DÁIL IN COMMITTEE. - FISHERIES BILL, 1923—FROM THE SEANAD.

Message from the Seanad with altered amendment inserted, viz, a new Section before Section 9.
"Save and except in any case in which the Executive is satisfied that there has been a miscarriage of justice no penalty inflicted under this Act shall be reduced or remitted save on the recommendation of the Justice who imposes such penalty or the Appeal Court in the event of an Appeal and any recommendation for such reduction or remission shall be made at the same time as the penalty is imposed or the conviction confirmed."

Cuirim mar thairisgint "ná aoinntuigheann an Dáil leis an leasrún," agus ní gádh dhom puinn a rádh mar gheall air. Ní cheist aireachta anois é ach ceist dlighe agus ceist bunreachta. Is beag a bheidh le rádh agam ar sin.

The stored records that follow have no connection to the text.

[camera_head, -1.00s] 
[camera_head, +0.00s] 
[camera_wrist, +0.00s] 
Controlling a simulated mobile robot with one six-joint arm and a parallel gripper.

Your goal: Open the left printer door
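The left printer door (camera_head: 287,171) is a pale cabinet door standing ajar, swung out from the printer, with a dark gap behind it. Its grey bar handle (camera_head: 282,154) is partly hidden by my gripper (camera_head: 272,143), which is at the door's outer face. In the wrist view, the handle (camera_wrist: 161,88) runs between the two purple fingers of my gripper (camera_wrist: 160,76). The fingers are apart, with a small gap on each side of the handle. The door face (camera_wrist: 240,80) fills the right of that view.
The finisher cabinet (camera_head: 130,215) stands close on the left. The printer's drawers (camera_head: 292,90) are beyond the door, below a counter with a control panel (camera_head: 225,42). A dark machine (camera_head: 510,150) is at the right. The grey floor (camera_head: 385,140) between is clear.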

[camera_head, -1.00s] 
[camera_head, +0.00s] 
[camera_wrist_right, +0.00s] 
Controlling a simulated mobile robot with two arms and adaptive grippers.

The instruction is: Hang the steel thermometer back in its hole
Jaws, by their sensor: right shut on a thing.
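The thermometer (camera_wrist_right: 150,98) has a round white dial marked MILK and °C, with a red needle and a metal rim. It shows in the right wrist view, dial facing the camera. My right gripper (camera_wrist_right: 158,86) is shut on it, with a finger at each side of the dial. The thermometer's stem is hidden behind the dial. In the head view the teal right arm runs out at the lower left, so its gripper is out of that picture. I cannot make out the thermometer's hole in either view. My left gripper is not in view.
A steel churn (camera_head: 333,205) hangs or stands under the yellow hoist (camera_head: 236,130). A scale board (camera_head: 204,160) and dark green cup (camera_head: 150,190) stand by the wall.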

I move "That the Dáil do not agree with the Seanad in this amendment." I do not think that there is any great necessity to speak at length on this subject, as the same arguments which I brought forward against the original amendment in the Seanad apply also in this case. The matter, at any rate, has now become a matter of law and of the Constitution, rather than a departmental matter. I do not, therefore, propose to say anything further.

I must say that I deprecate dealing with this matter as a matter of technical law. I think it is a mistake when you hear people generally, but most of all Deputies, refer to some matters that may be concerned with law as having some mystery about them. The law ought not to be a mystery. It ought to be within the intelligence, certainly, of Deputies.

And even Bills.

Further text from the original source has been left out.